D. Kelly Campbell
The Man Behind the US Hockey Hall of Fame
In the late 1930s, when D. Kelly Campbell was at Tech skating through a dual major in geology and mining engineering, one of the highlights of campus life was ice hockey at Dee Stadium. “That was the big social event,” Campbell recalls. He never played but was a great fan. “Hockey is a fantastic sport,” he says. “The physical side of the game is amazing—how players stand up to that.”
He took that interest and led the way in establishing the US Hockey Hall of Fame Museum in Eveleth, Minnesota, which, Campbell says, is an ideal location, given the tough hockey tradition on the Iron Range. On just the high school level alone, hockey is to Minnesota what high school basketball is to Indiana and what high school football is to Texas.

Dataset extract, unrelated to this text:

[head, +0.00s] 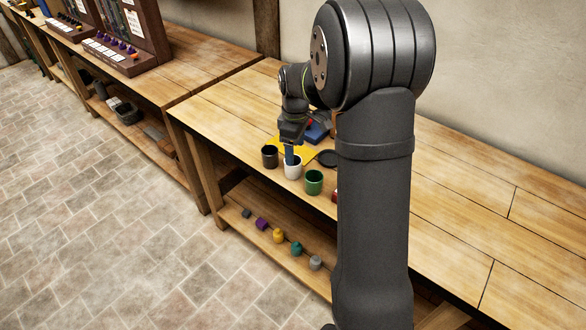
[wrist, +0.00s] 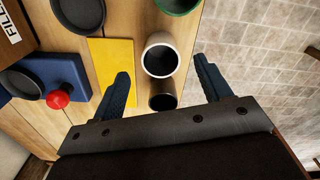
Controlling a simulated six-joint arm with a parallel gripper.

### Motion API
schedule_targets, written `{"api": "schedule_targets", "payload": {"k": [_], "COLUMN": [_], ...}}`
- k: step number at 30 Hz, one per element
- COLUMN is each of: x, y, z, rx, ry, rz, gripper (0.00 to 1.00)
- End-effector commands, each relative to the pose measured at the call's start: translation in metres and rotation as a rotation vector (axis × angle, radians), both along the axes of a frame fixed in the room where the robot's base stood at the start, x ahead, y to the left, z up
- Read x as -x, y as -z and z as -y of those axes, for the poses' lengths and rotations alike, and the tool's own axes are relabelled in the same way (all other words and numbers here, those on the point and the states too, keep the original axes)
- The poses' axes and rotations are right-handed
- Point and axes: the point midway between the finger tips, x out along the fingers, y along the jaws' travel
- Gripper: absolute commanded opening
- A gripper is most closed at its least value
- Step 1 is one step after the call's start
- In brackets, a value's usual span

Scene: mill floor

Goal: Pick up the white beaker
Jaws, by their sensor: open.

Campbell started the museum initiative in 1967; it reached fruition in 1973. American hockey needed a place to recognize American-born players, coaches, builders, and administrators. Enshrined there are Tech’s Ed Maki and Paul Coppo. Maki was goaltender from 1934 to 1937 and Tech’s first All-American. Coppo, a Hancock native, was a standout player from 1956 to 1960.
From 1947 to 1963, Campbell worked for Cleveland-Cliffs Iron Co. in Ishpeming and watched the formation of what would become the National Ski Hall of Fame. When he became general manager of the Eveleth Taconite Company, where he worked for twenty years, he decided, “We can do something like that up here.”
“We formed a group of civic people and hockey people to establish America’s hockey shrine,” he says.
“It was a rich experience,” he adds. “But, like everything else, it was a struggle. You’re looking for a buck all the time. Sometimes you wonder why in the world you’re doing what you’re doing.” But he immersed himself in the work. “You can’t do things halfway,” he says. He still serves as a director and is recognized as a founder.
Campbell, from South Haven, Michigan, came to Michigan Tech with guidance from his father, who steered him to the mineral industry. He liked the ruggedness of the area, the small campus, and the closeness with professors. He lived on $40 a month. While at Tech, he joined Sigma Rho and made lasting friendships.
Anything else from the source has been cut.